D. – Siamo abituati a guardare alla
Russia come uno dei protagonisti della scena internazionale, ma sul fronte interno
quali sono le problematiche?
R. – La mia personale opinione è che tra i grandi
Paesi dello scenario internazionale la Russia sia quello che rischia di più rispetto
a tutti gli altri, perché è un Paese in bilico non solo politicamente, ma che non
riesce rinnovarsi economicamente, che continua a contare soltanto sull’esportazione
di gas e petrolio; è un grande Paese di elevata cultura, di elevata tecnologia, ma
che non produce automobili o computer, non produce sostanzialmente nulla: questa stasi
economica – solo parzialmente corretta dalla ricchezza energetica – pregiudica sostanzialmente
il futuro del Paese. Ricordiamo che la Russia inoltre conosce una crisi demografica
impressionante; ha un livello di corruzione altissimo ed è bloccato a livello politico,
oltre che economico. Se la Russia non riuscirà in tempi anche abbastanza brevi a correggere
queste debolezze strutturali, rischia davvero di passare dai primi posti dello scenario
internazionale a una realtà di sostanziale marginalizzazione e declino. Da questo
punto di vista, credo che le lezioni vadano intese non solo come un referendum pro
o contro Putin, ma come una chance per la Russia di individuare un percorso politico,
economico e sociale differente, molto più adatto alle sue necessità.
D. –
Sarebbe, secondo lei, il momento per Mosca di stringere più concretamente i rapporti
con gli altri grandi del mondo? Per alcuni osservatori la Russia è ancorata – vedi
la crisi siriana – su posizioni vetero-sovietiche…

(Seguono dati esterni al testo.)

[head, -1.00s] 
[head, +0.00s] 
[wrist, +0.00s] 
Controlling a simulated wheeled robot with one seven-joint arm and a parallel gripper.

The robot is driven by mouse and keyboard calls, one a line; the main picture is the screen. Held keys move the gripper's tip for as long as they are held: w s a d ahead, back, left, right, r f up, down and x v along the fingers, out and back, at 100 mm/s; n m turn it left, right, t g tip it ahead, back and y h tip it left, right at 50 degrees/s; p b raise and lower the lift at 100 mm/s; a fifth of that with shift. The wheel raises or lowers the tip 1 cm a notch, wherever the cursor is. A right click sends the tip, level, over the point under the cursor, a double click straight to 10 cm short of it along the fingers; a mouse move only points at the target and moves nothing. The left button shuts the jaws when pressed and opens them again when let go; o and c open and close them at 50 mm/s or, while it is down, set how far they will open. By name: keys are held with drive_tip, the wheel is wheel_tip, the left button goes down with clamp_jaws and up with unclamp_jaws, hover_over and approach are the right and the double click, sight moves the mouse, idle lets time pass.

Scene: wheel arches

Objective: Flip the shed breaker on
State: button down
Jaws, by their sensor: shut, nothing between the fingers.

R. – Forse vetero-sovietiche
non è l’aggettivo più corretto, ma d’altra parte esprime la realtà di una posizione
politica estera ancorata ad interessi nazionali, il che rimane effettivamente legata
alla tradizione sovietica, vale a dire l’affermazione di interessi distinti da quelli
occidentali e in alleanza con la Cina: la Cina che, peraltro, se dal punto di vista
politico sembra essere un partner affidabile per la Russia, dal punto di vista economico
è invece un rivale poderoso che la sta soppiantando completamente in contesti come
quello dell’Asia centrale, per esempio. Da questo punto di vista la Russia dovrebbe
probabilmente anche modificare alcuni aspetti della sua politica estera, ma si tratta
di elementi strettamente collegati alla percezione che la leadership russa ha di se
stessa e del proprio interesse internazionale. Se non avviene un mutamento profondo
in questo ambito, anche nella politica estera i riflessi saranno assai limitati. (bf/mg))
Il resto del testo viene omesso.